→ Instructions to follow:
Without the images, write out all of the following entries exactly.

→ Excerpted records:
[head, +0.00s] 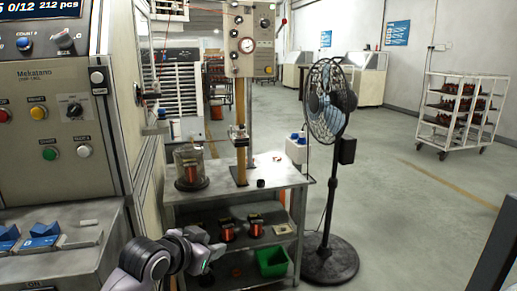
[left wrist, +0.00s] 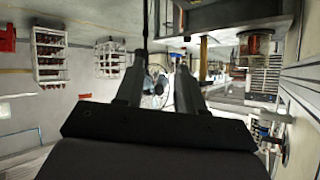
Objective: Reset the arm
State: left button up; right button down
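My left arm (head: 150,262) comes in at the bottom of the head view, in front of the steel workbench. Its gripper (head: 214,251) is small and dark there, near the bench's lower shelf. In the left wrist view the two dark fingers of the left gripper (left wrist: 158,85) stand apart with nothing between them. The room shows upside down beyond them, with the fan (left wrist: 155,82) far off in the gap. My right gripper is not in view.
The steel workbench (head: 283,183) carries a glass jar (head: 189,167) and a post with a gauge box. Copper coils and a green bin (head: 272,262) sit below. A control machine (head: 60,110) stands left, a black fan (head: 328,105) right.

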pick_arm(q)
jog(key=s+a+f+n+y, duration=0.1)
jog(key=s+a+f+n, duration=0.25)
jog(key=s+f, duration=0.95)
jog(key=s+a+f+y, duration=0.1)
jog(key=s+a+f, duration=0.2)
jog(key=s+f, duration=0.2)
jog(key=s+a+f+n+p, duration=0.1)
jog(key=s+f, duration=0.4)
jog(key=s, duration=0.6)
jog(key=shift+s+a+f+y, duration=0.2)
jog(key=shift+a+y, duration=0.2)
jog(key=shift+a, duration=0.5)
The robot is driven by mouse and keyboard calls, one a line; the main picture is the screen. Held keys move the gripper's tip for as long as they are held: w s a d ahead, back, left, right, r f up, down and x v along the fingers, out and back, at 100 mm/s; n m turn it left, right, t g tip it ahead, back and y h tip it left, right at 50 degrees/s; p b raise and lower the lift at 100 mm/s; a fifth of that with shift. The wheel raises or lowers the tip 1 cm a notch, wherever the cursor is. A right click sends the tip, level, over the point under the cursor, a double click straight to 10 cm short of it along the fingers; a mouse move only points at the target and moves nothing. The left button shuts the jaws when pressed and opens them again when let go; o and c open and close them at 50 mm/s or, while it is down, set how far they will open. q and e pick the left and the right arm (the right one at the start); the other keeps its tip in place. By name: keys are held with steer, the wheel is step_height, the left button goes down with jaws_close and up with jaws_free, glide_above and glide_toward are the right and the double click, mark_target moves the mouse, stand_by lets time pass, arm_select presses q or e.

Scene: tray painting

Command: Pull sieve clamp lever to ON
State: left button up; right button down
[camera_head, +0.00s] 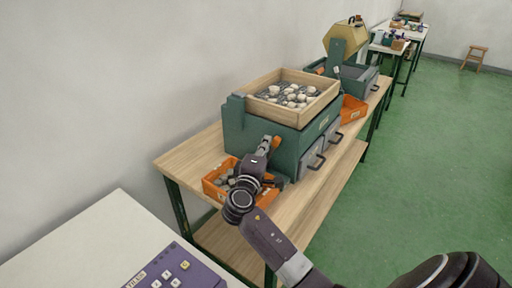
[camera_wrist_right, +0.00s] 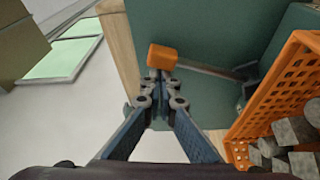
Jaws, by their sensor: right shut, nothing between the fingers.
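The green sieve machine (camera_head: 236,122) stands on the wooden bench with a wooden sieve tray (camera_head: 262,109) of pale lumps on top. In the right wrist view, the clamp lever is a grey rod with an orange knob (camera_wrist_right: 162,56) at its end, against the machine's green side (camera_wrist_right: 205,35). My right gripper (camera_wrist_right: 160,82) is shut and empty, its fingertips right at the knob; I cannot tell whether they touch. My left gripper is not in view.
An orange perforated bin (camera_head: 212,190) of grey pieces sits beside the machine, close right of my gripper in the wrist view (camera_wrist_right: 285,75). Grey drawers with handles (camera_head: 311,160) are on the machine's front. A purple panel (camera_head: 175,270) lies on the near white table.

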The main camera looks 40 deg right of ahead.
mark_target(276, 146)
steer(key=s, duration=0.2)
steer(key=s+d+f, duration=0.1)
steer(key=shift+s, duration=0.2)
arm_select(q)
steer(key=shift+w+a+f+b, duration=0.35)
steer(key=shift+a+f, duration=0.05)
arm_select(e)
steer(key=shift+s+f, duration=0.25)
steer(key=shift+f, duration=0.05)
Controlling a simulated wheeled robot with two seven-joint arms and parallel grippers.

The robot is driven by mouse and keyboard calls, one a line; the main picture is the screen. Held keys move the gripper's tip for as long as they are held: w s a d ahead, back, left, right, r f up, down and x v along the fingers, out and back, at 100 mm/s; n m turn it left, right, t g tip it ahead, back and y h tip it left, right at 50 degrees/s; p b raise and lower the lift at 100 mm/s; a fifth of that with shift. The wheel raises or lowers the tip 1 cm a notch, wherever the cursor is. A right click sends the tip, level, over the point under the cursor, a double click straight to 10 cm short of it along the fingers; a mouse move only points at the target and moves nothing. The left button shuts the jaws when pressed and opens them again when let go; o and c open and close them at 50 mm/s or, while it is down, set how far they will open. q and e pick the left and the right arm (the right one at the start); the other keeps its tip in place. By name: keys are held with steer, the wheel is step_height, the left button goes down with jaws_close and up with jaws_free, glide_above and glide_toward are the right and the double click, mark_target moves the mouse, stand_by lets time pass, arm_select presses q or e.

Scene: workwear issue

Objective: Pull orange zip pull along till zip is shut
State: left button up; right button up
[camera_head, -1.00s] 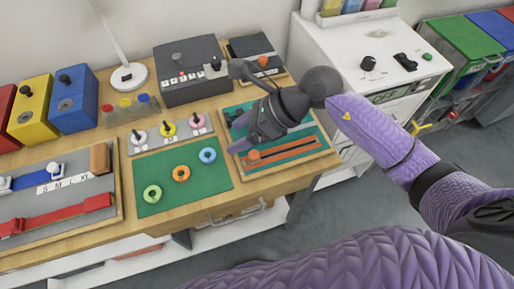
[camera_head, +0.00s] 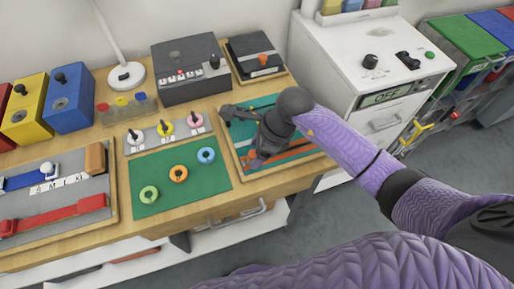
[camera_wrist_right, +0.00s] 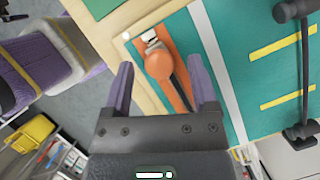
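The orange zip pull (camera_wrist_right: 160,64) is a round knob at the near end of a dark zip line (camera_wrist_right: 181,92) between orange strips (camera_wrist_right: 212,62), in the right wrist view. The strips also show in the head view (camera_head: 292,152), on a teal board (camera_head: 238,127) with a wooden rim. My right gripper (camera_wrist_right: 160,61) is open. Its two purple fingers stand on either side of the knob with gaps, apparently not touching it. In the head view my right gripper (camera_head: 256,158) points down over the board's near left part and hides the knob. My left gripper is not in view.
A black handle (camera_wrist_right: 303,70) stands on the board beside yellow stripes (camera_wrist_right: 288,42). A green mat (camera_head: 165,195) with coloured rings lies left of the board. A grey box (camera_head: 188,75) stands behind, and a white cabinet (camera_head: 340,75) stands right. The table's front edge is close.

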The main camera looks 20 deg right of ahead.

→ Answer to this problem:
[head, +0.00s] 
[left wrist, +0.00s] 
Objective: Reset the arm
State: left button up; right button down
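My left arm (head: 150,262) comes in at the bottom of the head view, in front of the steel workbench. Its gripper (head: 214,251) is small and dark there, near the bench's lower shelf. In the left wrist view the two dark fingers of the left gripper (left wrist: 158,85) stand apart with nothing between them. The room shows upside down beyond them, with the fan (left wrist: 155,82) far off in the gap. My right gripper is not in view.
The steel workbench (head: 283,183) carries a glass jar (head: 189,167) and a post with a gauge box. Copper coils and a green bin (head: 272,262) sit below. A control machine (head: 60,110) stands left, a black fan (head: 328,105) right.

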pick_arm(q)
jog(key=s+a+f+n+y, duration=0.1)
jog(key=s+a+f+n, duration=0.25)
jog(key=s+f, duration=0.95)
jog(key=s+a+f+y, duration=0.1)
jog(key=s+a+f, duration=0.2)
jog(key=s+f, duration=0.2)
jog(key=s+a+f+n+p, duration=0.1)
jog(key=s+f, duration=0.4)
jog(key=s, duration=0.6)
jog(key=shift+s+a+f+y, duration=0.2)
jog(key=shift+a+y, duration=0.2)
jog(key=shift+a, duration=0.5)
The robot is driven by mouse and keyboard calls, one a line; the main picture is the screen. Held keys move the gripper's tip for as long as they are held: w s a d ahead, back, left, right, r f up, down and x v along the fingers, out and back, at 100 mm/s; n m turn it left, right, t g tip it ahead, back and y h tip it left, right at 50 degrees/s; p b raise and lower the lift at 100 mm/s; a fifth of that with shift. The wheel raises or lowers the tip 1 cm a notch, wherever the cursor is. A right click sends the tip, level, over the point under the cursor, a double click straight to 10 cm short of it along the fingers; a mouse move only points at the target and moves nothing. The left button shuts the jaws when pressed and opens them again when let go; o and c open and close them at 50 mm/s or, while it is down, set how far they will open. q and e pick the left and the right arm (the right one at the start); the other keeps its tip in place. By name: keys are held with steer, the wheel is step_height, the left button goes down with jaws_close and up with jaws_free, glide_above and glide_toward are the right and the double click, mark_target moves the mouse, stand_by lets time pass, arm_select presses q or e.

Scene: tray painting

Command: Pull sieve clamp lever to ON
State: left button up; right button down
[camera_head, +0.00s] 
[camera_wrist_right, +0.00s] 
Jaws, by their sensor: right shut, nothing between the fingers.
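The green sieve machine (camera_head: 236,122) stands on the wooden bench with a wooden sieve tray (camera_head: 262,109) of pale lumps on top. In the right wrist view, the clamp lever is a grey rod with an orange knob (camera_wrist_right: 162,56) at its end, against the machine's green side (camera_wrist_right: 205,35). My right gripper (camera_wrist_right: 160,82) is shut and empty, its fingertips right at the knob; I cannot tell whether they touch. My left gripper is not in view.
An orange perforated bin (camera_head: 212,190) of grey pieces sits beside the machine, close right of my gripper in the wrist view (camera_wrist_right: 285,75). Grey drawers with handles (camera_head: 311,160) are on the machine's front. A purple panel (camera_head: 175,270) lies on the near white table.

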The main camera looks 40 deg right of ahead.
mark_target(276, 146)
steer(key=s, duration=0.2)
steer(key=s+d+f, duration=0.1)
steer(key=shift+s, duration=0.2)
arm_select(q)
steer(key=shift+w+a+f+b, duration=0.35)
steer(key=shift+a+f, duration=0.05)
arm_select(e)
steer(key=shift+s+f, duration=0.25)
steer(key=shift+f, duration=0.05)
Controlling a simulated wheeled robot with two seven-joint arms and parallel grippers.

The robot is driven by mouse and keyboard calls, one a line; the main picture is the screen. Held keys move the gripper's tip for as long as they are held: w s a d ahead, back, left, right, r f up, down and x v along the fingers, out and back, at 100 mm/s; n m turn it left, right, t g tip it ahead, back and y h tip it left, right at 50 degrees/s; p b raise and lower the lift at 100 mm/s; a fifth of that with shift. The wheel raises or lowers the tip 1 cm a notch, wherever the cursor is. A right click sends the tip, level, over the point under the cursor, a double click straight to 10 cm short of it along the fingers; a mouse move only points at the target and moves nothing. The left button shuts the jaws when pressed and opens them again when let go; o and c open and close them at 50 mm/s or, while it is down, set how far they will open. q and e pick the left and the right arm (the right one at the start); the other keeps its tip in place. By name: keys are held with steer, the wheel is step_height, the left button goes down with jaws_close and up with jaws_free, glide_above and glide_toward are the right and the double click, mark_target moves the mouse, stand_by lets time pass, arm_select presses q or e.

Scene: workwear issue

Objective: Pull orange zip pull along till zip is shut
State: left button up; right button up
[camera_head, -1.00s] 
[camera_head, +0.00s] 
[camera_wrist_right, +0.00s] 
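The orange zip pull (camera_wrist_right: 160,64) is a round knob at the near end of a dark zip line (camera_wrist_right: 181,92) between orange strips (camera_wrist_right: 212,62), in the right wrist view. The strips also show in the head view (camera_head: 292,152), on a teal board (camera_head: 238,127) with a wooden rim. My right gripper (camera_wrist_right: 160,61) is open. Its two purple fingers stand on either side of the knob with gaps, apparently not touching it. In the head view my right gripper (camera_head: 256,158) points down over the board's near left part and hides the knob. My left gripper is not in view.
A black handle (camera_wrist_right: 303,70) stands on the board beside yellow stripes (camera_wrist_right: 288,42). A green mat (camera_head: 165,195) with coloured rings lies left of the board. A grey box (camera_head: 188,75) stands behind, and a white cabinet (camera_head: 340,75) stands right. The table's front edge is close.

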The main camera looks 20 deg right of ahead.

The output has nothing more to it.